Toni-Anne says the approach has eight foundations including movement, exercise, breathing, sleeping and connection.

“It’s looking at all of those aspects,” she says. “If you are getting the right amount of sleep, eating the right foods, moving your body, then technically everything else should run in alignment.”

For some, the challenge might be to get their driver’s licence, Toni-Anne says. For others it might be about seeing their way clear to getting a job, or having the self-belief to take on a role that they never thought was possible.

Scott says it’s about making 1 percent gains every day, which can be as simple as taking steps like getting out of bed earlier in the morning.

The 12 week course starts with Toni-Anne and Scott taking participants through the Australian side of the programme, and then coaching them for six weeks.

The intention is that by the end of the course participants will have made changes that mean they are either in work, or seeking work, or potentially that they are going on to higher education. The Ministry will judge the programme’s success according to employment outcomes. “There is a health and wellbeing component to it, which is what the current Government wants. But the key measurement is employment,” Scott says. “Employment outcomes or higher education.”

Some on the first intake had already landed job interviews five weeks in, Toni-Anne says, while several were looking to get into higher education.

One of those to gain a job is Destiny Wetere, who says she joined the programme because she wanted to make changes in her life. “I was looking for a programme like this to help me.”

The goal setting element has been useful, and she says Toni-Anne has been really helpful with structuring things.

They have been meeting weekly at a cafe, which is likely to continue now she has a job, and she says Toni-Anne calls as well to check on how she is going. “So I’ve been able to make those changes daily in my life.”

Scott and Toni-Anne expect the relationship with participants to last a further six months after the course ends.
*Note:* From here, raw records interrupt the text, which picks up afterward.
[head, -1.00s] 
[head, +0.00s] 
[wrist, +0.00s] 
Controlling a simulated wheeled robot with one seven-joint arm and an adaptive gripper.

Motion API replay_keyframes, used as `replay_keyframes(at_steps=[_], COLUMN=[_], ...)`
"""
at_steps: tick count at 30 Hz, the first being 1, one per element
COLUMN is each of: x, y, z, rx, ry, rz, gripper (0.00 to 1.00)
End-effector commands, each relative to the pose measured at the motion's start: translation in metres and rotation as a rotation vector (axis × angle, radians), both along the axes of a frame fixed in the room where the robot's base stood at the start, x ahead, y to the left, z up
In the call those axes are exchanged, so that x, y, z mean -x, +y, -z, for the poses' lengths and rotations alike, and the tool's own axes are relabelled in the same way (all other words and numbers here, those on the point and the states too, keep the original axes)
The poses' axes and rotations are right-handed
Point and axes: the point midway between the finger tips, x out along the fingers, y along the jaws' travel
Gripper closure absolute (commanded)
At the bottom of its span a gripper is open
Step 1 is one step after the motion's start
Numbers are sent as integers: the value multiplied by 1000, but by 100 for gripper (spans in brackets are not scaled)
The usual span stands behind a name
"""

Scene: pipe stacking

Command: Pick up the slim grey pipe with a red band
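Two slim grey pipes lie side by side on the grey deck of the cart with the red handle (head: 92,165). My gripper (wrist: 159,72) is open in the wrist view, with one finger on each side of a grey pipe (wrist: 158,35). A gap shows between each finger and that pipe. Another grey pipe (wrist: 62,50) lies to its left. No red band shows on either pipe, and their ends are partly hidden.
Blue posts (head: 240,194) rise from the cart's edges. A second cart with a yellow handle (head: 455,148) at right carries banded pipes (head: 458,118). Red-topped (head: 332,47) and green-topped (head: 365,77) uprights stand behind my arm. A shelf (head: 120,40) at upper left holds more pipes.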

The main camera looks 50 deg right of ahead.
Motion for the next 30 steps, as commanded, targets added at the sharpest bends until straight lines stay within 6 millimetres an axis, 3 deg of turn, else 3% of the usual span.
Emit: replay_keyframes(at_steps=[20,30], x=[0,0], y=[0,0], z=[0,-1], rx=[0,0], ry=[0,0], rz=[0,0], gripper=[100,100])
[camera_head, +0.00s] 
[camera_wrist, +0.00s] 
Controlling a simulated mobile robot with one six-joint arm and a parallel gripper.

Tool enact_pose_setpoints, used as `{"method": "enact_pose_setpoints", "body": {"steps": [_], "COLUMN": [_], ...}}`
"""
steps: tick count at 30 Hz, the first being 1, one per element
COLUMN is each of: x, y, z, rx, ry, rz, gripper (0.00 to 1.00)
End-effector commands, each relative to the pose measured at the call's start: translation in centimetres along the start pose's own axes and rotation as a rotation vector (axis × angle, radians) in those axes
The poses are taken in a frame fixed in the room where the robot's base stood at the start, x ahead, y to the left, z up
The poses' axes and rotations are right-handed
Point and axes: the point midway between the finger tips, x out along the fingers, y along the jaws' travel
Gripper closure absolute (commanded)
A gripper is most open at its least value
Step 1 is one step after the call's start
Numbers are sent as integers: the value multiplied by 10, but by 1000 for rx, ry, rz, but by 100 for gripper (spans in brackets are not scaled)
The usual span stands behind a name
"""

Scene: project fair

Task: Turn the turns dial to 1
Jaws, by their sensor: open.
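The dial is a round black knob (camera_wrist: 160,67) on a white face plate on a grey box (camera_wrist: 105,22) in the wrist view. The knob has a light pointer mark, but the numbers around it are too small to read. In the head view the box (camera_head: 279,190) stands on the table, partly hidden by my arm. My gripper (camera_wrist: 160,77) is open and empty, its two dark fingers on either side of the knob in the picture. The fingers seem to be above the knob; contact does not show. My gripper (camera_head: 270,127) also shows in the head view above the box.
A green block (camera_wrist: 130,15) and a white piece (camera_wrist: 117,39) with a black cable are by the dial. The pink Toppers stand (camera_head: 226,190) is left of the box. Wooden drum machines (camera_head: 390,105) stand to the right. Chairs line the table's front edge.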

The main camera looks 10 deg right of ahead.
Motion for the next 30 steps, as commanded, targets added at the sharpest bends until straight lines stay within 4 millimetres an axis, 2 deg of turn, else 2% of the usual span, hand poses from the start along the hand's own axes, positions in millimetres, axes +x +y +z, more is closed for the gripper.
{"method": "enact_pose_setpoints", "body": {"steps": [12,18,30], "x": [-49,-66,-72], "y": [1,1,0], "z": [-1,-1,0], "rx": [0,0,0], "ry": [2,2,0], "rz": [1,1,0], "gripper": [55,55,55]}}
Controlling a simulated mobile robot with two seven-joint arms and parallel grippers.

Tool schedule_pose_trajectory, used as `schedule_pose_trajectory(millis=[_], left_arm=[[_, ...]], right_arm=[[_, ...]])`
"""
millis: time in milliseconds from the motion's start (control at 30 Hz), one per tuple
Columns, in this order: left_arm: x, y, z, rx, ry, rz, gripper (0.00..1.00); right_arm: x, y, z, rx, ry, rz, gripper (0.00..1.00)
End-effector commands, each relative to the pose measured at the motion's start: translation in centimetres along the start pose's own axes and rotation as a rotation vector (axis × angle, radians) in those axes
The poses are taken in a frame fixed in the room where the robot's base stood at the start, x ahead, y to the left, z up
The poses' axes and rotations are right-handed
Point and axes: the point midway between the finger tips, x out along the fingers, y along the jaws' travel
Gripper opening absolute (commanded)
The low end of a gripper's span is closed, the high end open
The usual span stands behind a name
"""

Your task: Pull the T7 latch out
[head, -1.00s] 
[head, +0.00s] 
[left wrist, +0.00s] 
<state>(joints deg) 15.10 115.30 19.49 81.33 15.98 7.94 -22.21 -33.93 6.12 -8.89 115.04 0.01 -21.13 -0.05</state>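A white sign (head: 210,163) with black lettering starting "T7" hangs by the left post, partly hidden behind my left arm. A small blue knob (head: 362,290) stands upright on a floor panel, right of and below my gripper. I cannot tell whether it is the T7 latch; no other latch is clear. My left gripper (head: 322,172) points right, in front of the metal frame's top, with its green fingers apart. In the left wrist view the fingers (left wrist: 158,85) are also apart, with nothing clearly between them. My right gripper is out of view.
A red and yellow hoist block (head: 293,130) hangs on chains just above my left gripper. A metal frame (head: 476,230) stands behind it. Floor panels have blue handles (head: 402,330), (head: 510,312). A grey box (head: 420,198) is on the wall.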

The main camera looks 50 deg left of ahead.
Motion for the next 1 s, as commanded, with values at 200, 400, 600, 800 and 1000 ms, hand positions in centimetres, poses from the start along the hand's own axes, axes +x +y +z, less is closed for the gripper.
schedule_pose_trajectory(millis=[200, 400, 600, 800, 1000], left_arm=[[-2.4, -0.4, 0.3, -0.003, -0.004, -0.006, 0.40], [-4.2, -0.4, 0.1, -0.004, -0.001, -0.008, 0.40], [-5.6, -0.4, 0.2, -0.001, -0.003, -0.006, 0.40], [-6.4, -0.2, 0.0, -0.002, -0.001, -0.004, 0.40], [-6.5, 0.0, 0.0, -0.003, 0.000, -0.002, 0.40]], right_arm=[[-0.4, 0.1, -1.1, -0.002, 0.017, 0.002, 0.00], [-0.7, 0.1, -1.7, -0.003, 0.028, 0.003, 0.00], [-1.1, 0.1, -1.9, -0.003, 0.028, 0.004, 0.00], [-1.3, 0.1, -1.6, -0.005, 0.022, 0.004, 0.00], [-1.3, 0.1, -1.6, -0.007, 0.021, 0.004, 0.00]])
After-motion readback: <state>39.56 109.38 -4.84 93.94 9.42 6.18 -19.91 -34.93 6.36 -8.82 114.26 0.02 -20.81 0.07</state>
“We’re actually working with some really incredible people,” Toni-Anne says. “And all it takes often is somebody believing in them, for them to go, ‘Oh, actually, I can do that’. And seeing they are transferable skills. Rather than just going, ‘you’ve worked in this area so that’s all you can ever do’, saying, ‘What actually makes your heart sing? What  do you ultimately want to get into?’ And then trying to work your way there.”